What needs to be done: State how many lines in these records contain the word "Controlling", and nothing else.

Source data:

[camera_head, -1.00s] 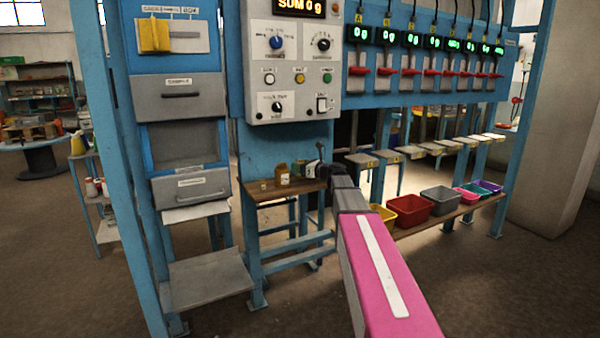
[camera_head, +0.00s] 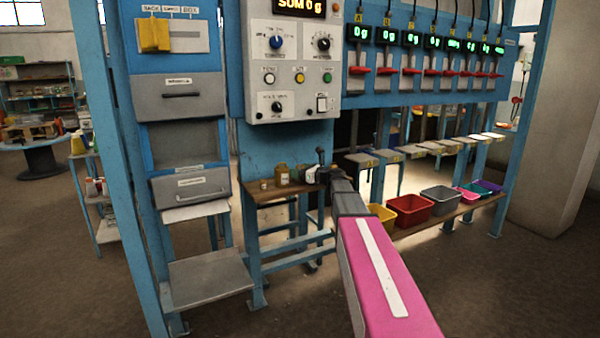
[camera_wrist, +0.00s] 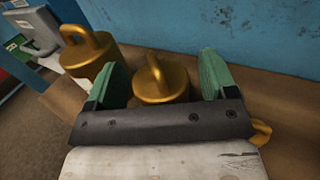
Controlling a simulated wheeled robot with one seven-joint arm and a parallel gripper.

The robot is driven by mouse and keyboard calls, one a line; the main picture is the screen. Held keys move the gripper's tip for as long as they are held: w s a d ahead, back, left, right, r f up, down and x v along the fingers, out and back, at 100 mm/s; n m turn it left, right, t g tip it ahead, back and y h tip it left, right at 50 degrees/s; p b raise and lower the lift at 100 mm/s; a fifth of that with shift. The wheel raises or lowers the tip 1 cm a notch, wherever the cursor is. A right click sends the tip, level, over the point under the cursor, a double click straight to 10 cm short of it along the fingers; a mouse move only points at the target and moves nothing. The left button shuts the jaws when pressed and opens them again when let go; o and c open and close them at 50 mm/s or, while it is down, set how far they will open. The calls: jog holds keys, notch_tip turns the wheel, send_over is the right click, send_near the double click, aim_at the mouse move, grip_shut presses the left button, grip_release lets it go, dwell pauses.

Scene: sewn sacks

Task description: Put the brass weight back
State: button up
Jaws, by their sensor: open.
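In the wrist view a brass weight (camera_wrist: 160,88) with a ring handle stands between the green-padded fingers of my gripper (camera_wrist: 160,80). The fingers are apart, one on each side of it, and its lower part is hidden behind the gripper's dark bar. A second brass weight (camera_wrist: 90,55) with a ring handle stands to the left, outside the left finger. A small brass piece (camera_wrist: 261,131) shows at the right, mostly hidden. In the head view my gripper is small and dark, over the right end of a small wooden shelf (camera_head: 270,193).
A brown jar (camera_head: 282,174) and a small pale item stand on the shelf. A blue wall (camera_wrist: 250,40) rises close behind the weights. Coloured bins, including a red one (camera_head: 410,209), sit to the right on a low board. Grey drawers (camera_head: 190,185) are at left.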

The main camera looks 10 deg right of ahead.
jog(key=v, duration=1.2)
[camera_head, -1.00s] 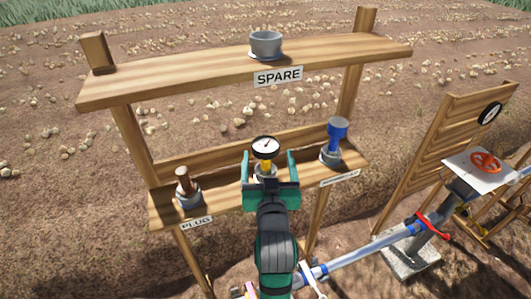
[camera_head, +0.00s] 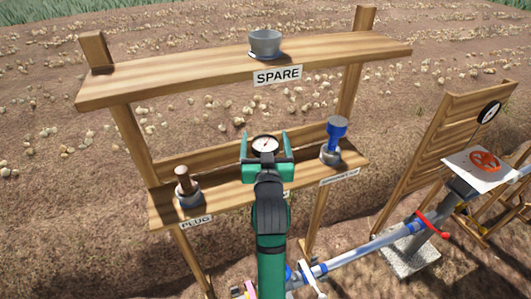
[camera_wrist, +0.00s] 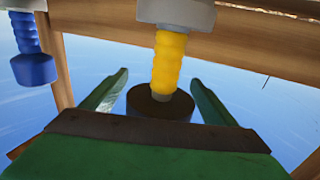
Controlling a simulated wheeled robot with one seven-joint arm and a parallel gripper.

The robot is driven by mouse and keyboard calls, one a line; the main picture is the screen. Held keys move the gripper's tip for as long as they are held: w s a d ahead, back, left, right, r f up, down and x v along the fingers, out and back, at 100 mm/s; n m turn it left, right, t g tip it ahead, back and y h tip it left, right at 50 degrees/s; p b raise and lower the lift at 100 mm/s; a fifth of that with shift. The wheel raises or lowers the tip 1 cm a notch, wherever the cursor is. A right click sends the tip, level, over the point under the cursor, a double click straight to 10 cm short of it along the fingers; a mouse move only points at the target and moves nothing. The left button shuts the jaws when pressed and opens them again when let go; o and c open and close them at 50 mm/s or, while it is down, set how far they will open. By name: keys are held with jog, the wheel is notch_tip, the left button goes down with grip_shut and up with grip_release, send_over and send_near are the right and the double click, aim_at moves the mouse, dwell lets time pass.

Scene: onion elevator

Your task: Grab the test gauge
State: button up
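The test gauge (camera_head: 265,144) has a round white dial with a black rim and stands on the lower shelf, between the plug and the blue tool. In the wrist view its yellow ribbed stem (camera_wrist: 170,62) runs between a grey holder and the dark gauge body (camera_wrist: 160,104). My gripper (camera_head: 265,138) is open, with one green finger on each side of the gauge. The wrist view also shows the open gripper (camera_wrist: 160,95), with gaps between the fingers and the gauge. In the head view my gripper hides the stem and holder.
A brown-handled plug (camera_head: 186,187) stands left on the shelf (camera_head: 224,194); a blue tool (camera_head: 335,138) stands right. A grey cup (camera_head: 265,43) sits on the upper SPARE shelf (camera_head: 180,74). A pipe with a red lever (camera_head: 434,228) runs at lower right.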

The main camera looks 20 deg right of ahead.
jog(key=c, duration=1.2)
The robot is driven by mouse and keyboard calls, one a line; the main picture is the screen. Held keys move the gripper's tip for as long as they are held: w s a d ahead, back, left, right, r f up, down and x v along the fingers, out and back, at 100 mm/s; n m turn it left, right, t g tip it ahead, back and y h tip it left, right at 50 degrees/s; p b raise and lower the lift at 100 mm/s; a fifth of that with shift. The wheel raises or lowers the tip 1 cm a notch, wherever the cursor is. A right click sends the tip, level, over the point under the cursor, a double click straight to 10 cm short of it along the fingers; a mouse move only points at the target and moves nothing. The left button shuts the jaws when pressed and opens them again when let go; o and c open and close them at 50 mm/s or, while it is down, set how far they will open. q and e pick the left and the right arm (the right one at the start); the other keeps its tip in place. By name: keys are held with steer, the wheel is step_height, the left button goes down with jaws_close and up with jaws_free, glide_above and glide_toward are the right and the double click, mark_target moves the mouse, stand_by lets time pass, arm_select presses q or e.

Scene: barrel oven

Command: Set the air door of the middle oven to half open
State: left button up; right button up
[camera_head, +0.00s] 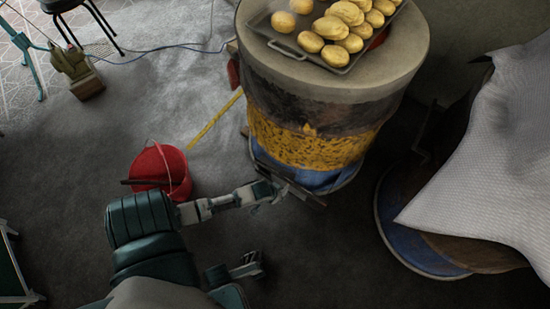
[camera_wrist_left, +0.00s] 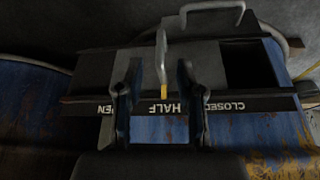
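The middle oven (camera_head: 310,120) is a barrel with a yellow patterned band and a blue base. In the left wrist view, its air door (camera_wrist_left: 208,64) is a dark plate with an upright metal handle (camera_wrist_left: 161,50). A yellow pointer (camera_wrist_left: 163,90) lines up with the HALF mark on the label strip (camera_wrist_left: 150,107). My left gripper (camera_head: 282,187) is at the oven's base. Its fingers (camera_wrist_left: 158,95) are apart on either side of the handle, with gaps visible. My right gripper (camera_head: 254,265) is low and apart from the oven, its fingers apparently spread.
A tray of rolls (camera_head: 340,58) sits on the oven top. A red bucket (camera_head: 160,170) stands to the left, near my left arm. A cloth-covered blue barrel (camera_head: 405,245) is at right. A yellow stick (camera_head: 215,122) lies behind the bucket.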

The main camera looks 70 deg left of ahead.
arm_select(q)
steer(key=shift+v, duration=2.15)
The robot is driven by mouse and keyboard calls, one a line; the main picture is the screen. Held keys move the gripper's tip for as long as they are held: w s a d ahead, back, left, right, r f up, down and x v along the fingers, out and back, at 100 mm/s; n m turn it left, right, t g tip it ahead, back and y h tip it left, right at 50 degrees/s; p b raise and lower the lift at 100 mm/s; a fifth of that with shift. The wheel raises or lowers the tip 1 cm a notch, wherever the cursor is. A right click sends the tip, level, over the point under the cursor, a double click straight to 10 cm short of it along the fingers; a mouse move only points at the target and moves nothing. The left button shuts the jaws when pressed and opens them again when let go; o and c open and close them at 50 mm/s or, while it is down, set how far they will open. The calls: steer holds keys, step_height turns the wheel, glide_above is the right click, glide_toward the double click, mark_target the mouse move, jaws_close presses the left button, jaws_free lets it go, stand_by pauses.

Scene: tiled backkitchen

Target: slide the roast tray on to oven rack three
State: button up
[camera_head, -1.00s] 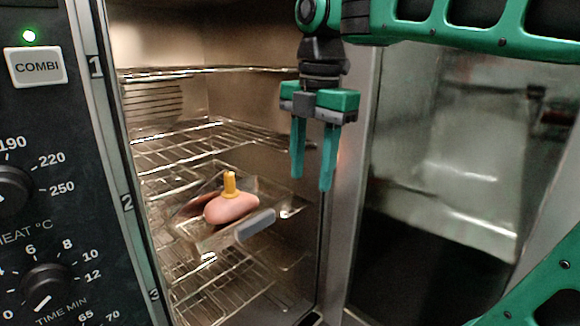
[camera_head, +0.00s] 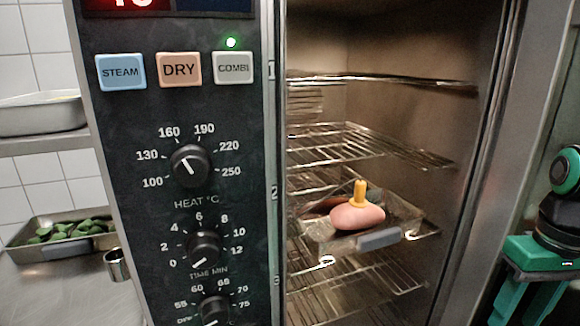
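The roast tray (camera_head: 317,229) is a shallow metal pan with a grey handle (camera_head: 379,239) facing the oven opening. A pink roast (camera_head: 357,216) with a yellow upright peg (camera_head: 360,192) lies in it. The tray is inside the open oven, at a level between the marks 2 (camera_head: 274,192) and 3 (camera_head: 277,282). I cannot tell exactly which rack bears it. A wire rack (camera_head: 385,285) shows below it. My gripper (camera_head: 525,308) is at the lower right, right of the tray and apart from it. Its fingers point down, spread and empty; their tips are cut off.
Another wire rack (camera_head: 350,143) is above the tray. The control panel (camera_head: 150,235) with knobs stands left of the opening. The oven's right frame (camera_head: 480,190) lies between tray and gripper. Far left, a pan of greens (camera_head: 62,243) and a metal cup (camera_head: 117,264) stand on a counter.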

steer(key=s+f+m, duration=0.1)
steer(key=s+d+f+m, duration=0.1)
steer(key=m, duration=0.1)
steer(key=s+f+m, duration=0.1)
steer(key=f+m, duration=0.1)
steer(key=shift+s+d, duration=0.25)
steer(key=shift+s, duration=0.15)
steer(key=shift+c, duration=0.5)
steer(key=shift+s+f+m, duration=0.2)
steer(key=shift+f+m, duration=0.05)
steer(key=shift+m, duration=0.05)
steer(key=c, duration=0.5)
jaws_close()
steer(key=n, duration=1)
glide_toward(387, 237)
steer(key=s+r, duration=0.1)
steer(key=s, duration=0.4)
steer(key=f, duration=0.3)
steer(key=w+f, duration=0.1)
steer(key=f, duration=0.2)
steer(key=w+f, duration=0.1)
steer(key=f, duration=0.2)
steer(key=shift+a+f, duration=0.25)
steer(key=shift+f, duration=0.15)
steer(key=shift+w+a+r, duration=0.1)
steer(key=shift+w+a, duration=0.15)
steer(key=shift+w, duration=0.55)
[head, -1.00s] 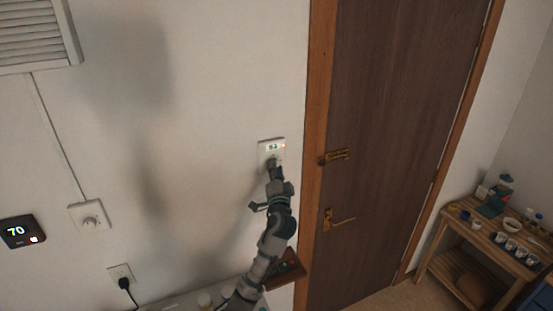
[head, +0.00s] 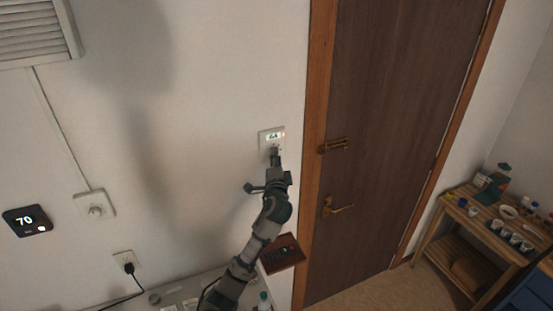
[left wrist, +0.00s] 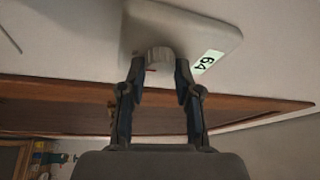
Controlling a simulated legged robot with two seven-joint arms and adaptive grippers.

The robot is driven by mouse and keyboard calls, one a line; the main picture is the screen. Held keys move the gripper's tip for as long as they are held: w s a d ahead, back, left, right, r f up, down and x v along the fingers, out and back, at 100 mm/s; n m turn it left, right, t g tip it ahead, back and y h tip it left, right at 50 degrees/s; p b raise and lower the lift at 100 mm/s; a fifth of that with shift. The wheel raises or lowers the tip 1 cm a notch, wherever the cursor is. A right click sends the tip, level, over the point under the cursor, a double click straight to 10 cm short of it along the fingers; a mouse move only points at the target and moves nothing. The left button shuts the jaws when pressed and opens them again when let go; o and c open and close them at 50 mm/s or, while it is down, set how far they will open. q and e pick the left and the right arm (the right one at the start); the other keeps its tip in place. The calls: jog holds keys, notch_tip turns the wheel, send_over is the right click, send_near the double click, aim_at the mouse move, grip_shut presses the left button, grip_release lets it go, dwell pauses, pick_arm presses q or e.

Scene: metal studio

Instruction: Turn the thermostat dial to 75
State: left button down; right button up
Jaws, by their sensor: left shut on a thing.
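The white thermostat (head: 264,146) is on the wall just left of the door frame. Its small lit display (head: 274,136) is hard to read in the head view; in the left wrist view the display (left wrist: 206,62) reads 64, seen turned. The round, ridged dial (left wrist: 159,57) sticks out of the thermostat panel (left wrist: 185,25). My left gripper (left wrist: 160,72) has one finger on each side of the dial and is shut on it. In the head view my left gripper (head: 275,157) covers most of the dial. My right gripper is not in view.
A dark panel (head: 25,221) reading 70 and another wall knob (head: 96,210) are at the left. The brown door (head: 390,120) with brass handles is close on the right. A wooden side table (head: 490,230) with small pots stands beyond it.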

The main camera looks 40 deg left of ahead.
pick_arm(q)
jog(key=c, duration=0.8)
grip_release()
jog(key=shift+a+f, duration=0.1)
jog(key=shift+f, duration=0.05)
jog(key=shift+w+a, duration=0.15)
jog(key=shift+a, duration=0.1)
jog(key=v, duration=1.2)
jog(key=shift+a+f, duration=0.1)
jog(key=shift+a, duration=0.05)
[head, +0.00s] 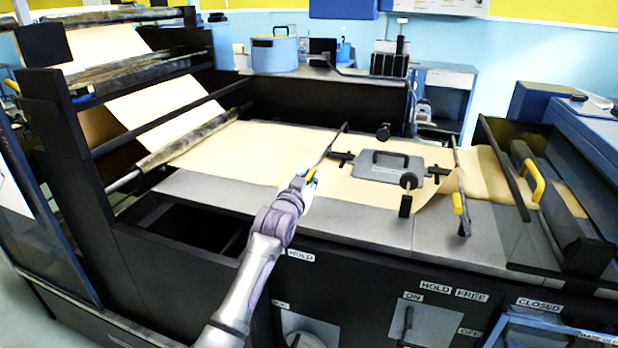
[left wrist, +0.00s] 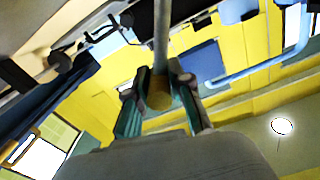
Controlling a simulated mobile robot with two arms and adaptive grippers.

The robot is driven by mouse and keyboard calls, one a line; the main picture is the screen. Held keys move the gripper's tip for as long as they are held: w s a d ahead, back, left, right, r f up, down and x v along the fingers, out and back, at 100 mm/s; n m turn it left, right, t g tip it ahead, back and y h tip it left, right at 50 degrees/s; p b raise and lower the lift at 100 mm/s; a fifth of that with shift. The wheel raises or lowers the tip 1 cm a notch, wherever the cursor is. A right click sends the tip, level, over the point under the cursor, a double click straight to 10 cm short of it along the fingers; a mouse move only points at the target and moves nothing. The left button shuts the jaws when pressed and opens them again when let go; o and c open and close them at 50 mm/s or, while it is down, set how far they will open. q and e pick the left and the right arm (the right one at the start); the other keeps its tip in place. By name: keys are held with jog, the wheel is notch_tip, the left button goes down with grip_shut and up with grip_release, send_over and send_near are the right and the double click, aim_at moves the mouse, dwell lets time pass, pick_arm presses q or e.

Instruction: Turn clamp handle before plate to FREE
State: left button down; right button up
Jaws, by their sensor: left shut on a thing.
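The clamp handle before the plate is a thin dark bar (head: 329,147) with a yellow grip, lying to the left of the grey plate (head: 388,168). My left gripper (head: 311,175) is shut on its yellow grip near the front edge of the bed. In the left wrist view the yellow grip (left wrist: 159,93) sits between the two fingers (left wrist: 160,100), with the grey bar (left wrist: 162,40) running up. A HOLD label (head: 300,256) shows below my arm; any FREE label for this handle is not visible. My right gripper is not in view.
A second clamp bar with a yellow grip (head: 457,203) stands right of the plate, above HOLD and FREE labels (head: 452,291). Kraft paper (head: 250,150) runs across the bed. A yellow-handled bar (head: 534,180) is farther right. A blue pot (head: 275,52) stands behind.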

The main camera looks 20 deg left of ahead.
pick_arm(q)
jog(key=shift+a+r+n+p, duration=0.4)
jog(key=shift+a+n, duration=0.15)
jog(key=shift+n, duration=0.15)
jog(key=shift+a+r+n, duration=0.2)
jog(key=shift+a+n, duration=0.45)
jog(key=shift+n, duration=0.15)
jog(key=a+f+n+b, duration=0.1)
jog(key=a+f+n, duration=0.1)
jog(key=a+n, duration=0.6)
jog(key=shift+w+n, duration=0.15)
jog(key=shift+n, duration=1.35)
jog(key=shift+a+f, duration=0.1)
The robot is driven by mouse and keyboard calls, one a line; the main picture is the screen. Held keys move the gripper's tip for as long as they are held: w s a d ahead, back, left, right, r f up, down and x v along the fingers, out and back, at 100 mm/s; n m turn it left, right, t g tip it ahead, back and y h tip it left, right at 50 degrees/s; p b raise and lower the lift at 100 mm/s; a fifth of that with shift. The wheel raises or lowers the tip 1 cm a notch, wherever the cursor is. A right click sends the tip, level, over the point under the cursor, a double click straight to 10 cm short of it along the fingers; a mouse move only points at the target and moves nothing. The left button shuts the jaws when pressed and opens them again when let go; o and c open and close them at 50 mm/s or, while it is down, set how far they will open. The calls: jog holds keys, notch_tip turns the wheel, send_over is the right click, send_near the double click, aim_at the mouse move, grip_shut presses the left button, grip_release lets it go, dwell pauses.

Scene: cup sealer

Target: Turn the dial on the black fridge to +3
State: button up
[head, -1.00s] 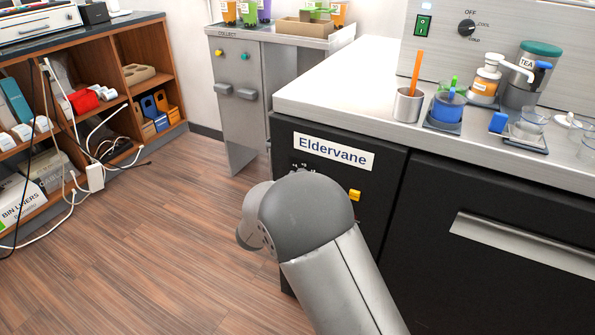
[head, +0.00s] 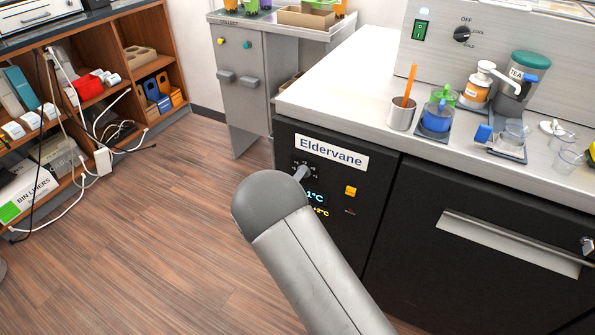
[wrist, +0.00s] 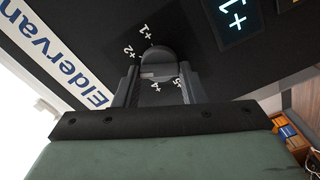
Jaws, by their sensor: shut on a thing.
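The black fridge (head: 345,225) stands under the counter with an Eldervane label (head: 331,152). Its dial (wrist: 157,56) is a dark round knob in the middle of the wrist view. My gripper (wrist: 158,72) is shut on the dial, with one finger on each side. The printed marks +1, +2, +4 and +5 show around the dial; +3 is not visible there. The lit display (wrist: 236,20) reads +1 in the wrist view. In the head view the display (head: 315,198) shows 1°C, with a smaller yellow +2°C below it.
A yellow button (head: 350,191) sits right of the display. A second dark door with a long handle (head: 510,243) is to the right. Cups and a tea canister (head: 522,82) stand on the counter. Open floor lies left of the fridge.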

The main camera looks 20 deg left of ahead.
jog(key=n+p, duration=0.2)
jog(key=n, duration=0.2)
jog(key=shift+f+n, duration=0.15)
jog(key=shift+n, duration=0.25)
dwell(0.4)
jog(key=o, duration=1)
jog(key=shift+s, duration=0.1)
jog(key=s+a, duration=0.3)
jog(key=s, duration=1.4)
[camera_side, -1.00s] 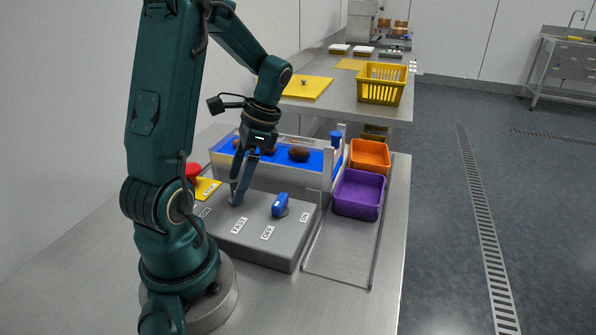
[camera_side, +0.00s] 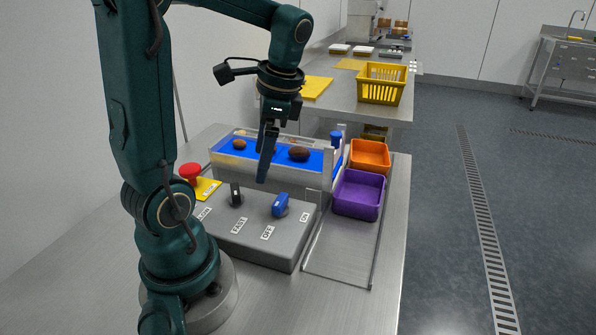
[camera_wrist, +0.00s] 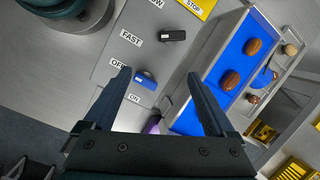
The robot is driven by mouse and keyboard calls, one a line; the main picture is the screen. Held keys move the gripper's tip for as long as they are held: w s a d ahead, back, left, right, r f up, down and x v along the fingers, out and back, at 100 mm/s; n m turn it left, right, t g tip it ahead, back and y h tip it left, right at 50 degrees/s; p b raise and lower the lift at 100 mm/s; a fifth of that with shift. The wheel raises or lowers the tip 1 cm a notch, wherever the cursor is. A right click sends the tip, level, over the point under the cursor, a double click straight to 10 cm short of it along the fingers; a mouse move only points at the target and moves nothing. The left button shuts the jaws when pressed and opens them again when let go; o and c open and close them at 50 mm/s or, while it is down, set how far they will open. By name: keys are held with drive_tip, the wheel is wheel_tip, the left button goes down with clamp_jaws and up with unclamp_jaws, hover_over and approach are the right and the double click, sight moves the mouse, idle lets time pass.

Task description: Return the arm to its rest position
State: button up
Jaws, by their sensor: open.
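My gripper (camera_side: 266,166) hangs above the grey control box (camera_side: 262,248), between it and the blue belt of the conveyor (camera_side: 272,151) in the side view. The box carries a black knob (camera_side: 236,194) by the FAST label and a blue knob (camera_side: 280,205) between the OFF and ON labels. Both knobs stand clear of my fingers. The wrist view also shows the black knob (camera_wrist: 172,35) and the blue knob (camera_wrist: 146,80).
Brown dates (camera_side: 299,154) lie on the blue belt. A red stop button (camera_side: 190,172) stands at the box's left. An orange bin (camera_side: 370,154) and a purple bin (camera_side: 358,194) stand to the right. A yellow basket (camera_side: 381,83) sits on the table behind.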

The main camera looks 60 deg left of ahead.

Exercise answer: 4